== What you are asked to do ==
Below this line is the material. Write out only its lines from the one containing "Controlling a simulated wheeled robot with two" through the one containing "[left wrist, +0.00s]", both kept, exactly.
____ Materials provided
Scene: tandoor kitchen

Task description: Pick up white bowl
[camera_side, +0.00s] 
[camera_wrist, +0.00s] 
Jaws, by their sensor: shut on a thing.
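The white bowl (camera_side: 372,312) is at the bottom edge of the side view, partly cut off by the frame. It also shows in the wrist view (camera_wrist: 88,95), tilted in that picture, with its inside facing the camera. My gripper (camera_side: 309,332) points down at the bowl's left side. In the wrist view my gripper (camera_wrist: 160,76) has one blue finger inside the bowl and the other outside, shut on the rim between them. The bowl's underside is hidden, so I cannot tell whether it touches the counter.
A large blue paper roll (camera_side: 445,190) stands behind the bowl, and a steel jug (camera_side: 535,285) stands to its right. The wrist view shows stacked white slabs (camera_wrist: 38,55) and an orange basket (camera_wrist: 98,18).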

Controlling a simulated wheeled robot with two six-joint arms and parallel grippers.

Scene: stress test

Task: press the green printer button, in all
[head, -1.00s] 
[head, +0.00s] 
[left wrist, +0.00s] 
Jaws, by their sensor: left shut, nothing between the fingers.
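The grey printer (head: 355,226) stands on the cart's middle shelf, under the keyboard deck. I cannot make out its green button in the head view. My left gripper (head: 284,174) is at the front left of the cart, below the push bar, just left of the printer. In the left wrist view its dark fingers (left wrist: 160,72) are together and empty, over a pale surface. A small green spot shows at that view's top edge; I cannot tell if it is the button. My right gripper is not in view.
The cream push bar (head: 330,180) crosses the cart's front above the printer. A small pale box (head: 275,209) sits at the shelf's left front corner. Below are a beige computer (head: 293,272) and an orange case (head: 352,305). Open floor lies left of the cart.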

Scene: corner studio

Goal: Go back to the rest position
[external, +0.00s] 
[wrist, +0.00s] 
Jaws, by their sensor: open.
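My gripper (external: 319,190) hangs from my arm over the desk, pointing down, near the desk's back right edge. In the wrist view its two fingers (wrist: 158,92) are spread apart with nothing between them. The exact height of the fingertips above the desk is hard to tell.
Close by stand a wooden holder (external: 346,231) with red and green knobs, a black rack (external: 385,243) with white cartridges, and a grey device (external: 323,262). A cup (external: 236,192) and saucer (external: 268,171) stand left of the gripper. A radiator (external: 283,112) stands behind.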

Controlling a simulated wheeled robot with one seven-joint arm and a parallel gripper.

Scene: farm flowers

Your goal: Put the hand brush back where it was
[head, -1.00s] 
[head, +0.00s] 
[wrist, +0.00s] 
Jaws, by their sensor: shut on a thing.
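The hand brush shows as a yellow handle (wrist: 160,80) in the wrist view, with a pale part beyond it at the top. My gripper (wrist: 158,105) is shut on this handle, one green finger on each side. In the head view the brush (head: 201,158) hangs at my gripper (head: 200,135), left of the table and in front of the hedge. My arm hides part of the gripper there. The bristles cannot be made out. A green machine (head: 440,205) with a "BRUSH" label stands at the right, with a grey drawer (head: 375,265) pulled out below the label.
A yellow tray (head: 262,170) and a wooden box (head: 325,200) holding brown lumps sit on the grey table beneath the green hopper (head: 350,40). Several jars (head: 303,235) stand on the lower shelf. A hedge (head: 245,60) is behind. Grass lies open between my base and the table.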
________
____ Materials provided
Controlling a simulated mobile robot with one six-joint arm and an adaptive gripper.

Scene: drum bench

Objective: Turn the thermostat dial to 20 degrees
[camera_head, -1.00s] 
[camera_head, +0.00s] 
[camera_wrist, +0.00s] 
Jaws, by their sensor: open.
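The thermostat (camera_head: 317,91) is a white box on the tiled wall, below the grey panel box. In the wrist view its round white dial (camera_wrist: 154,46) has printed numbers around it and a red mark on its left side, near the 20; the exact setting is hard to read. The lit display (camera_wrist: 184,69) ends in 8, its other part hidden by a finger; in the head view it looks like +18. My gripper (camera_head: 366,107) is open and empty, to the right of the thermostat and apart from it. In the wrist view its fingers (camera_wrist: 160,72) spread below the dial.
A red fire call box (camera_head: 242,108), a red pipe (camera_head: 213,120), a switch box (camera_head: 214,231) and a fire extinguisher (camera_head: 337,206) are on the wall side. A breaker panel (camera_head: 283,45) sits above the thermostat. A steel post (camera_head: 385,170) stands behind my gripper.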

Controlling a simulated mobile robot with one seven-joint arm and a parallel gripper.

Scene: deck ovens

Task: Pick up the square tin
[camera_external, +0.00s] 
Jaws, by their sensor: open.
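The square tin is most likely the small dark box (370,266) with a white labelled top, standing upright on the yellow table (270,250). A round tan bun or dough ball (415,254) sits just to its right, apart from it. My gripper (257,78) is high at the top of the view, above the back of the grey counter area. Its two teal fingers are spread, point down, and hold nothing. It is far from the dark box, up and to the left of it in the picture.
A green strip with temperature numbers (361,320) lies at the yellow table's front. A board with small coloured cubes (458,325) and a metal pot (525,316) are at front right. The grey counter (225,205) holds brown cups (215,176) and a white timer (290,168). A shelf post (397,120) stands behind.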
________
== The response ==
Controlling a simulated wheeled robot with two six-joint arms and parallel grippers.

Scene: stress test

Task: press the green printer button, in all
[head, -1.00s] 
[head, +0.00s] 
[left wrist, +0.00s] 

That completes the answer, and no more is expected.